Robot tool calls:

(begin)

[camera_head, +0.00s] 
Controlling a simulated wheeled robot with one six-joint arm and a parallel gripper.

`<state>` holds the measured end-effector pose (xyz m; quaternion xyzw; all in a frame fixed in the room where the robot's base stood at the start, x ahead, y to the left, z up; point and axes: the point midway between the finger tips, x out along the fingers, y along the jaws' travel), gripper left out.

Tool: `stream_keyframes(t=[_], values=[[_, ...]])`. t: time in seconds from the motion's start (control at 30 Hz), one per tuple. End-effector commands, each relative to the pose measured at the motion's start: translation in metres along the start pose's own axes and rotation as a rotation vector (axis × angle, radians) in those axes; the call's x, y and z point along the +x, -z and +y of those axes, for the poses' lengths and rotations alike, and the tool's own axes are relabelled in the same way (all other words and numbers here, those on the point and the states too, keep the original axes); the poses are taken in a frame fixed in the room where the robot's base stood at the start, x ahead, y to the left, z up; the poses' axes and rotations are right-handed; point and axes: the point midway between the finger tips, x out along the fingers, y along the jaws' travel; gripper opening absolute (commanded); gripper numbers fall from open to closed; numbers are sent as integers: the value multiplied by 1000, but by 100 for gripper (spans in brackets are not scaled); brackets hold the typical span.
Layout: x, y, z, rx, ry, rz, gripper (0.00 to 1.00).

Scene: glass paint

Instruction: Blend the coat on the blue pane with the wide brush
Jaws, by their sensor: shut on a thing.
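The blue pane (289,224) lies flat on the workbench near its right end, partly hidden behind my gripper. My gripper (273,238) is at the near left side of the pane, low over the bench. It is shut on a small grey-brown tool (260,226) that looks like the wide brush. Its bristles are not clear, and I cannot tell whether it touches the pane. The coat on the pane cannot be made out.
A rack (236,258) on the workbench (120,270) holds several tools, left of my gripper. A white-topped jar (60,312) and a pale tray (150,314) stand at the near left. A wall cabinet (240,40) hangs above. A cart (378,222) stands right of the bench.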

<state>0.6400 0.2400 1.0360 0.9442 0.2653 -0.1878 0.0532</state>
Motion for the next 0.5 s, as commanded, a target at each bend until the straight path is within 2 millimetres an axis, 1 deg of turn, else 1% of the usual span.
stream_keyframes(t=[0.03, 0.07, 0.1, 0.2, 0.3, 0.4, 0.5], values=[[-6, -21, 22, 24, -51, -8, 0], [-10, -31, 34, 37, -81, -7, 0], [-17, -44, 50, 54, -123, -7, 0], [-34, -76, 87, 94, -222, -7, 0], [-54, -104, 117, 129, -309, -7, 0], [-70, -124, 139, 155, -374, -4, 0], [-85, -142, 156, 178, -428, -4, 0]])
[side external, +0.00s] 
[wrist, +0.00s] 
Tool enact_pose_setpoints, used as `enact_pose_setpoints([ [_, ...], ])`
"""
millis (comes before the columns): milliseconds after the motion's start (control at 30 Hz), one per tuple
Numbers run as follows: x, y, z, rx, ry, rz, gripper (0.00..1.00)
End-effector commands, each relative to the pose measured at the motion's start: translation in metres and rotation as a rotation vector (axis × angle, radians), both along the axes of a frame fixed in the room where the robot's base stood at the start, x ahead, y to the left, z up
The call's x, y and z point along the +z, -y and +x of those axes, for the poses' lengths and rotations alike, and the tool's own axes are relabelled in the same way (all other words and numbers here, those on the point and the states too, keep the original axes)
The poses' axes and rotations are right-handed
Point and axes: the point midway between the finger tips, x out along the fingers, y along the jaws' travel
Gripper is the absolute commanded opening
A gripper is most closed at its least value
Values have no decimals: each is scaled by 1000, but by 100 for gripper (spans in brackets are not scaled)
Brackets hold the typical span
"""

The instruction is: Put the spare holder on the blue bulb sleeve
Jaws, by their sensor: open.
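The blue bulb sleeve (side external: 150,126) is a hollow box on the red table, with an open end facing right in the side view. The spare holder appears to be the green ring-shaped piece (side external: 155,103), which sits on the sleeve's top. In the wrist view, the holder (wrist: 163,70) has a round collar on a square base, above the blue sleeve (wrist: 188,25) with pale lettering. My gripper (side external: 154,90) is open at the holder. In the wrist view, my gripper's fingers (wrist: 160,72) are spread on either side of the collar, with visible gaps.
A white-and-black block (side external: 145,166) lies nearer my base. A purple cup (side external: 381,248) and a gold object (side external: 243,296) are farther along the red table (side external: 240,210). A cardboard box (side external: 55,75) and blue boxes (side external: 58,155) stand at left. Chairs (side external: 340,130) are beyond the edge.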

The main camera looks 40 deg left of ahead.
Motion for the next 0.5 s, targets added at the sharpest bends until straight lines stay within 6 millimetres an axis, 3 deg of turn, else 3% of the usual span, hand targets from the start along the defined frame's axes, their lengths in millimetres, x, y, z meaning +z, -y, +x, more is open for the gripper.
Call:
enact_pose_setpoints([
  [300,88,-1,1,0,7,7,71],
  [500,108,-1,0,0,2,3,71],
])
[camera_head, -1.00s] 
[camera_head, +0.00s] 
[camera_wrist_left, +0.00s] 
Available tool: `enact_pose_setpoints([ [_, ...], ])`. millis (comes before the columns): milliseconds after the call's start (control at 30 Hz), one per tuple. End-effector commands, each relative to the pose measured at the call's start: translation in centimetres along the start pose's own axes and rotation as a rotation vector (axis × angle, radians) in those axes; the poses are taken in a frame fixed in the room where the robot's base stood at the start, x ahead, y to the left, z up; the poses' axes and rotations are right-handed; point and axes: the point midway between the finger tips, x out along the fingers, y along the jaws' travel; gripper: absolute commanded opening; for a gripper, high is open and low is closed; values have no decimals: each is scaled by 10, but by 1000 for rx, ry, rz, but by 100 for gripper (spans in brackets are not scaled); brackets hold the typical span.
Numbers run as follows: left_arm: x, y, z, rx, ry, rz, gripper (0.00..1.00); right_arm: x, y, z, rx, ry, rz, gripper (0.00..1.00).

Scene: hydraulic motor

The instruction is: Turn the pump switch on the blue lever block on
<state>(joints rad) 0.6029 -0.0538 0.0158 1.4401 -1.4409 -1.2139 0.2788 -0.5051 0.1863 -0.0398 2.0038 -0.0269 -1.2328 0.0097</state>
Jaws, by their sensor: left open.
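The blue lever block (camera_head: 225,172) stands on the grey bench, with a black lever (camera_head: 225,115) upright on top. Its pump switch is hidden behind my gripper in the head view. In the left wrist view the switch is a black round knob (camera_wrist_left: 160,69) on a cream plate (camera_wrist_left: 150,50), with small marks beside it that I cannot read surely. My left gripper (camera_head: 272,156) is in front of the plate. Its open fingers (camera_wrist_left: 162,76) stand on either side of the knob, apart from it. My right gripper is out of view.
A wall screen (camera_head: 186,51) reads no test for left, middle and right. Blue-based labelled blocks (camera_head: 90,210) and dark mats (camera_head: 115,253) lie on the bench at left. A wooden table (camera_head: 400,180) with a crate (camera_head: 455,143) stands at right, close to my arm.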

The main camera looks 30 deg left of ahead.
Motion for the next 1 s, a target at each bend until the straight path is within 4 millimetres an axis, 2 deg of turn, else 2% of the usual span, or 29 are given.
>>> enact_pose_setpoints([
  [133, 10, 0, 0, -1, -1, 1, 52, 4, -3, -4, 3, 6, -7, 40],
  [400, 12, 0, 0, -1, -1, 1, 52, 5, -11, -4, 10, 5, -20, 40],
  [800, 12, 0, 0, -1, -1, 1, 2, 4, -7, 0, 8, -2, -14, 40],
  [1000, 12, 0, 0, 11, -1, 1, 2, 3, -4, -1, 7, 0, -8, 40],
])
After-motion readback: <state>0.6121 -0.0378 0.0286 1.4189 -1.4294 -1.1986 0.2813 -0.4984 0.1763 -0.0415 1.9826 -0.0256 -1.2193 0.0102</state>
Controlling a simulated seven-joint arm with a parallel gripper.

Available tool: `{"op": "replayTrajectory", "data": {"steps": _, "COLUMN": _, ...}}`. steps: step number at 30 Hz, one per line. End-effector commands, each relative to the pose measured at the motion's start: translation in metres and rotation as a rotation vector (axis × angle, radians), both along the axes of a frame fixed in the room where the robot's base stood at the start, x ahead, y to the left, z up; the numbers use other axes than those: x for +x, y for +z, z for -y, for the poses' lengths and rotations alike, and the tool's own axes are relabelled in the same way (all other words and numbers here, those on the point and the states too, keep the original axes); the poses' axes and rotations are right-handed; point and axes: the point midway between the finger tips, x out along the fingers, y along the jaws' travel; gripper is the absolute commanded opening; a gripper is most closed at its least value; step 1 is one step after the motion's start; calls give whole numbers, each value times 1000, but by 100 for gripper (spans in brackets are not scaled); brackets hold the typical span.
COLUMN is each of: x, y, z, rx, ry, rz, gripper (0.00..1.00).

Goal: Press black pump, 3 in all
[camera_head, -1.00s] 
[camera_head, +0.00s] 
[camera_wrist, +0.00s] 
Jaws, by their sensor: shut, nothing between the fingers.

(end)

### What is needed
Only the lines from the first line of the records through the line containing "Instruction: Blend the" should be repeated, exactly as they appear.

### Full response
[camera_head, +0.00s] 
Controlling a simulated wheeled robot with one six-joint arm and a parallel gripper.

`<state>` holds the measured end-effector pose (xyz m; quaternion xyzw; all in a frame fixed in the room where the robot's base stood at the start, x ahead, y to the left, z up; point and axes: the point midway between the finger tips, x out along the fingers, y along the jaws' travel), gripper left out.

Tool: `stream_keyframes(t=[_], values=[[_, ...]])`. t: time in seconds from the motion's start (control at 30 Hz), one per tuple. End-effector commands, each relative to the pose measured at the motion's start: translation in metres along the start pose's own axes and rotation as a rotation vector (axis × angle, radians) in those axes; the call's x, y and z point along the +x, -z and +y of those axes, for the poses' lengths and rotations alike, and the tool's own axes are relabelled in the same way (all other words and numbers here, those on the point and the states too, keep the original axes); the poses are taken in a frame fixed in the room where the robot's base stood at the start, x ahead, y to the left, z up; the poses' axes and rotations are right-handed; point and axes: the point midway between the finger tips, x out along the fingers, y along the jaws' travel; gripper opening absolute (commanded); gripper numbers fall from open to closed; numbers are sent as integers: the value multiplied by 1000, but by 100 for gripper (spans in brackets are not scaled); brackets hold the typical span.
Layout: x, y, z, rx, ry, rz, gripper (0.00 to 1.00).

Scene: glass paint

Instruction: Blend the coat on the blue pane with the wide brush

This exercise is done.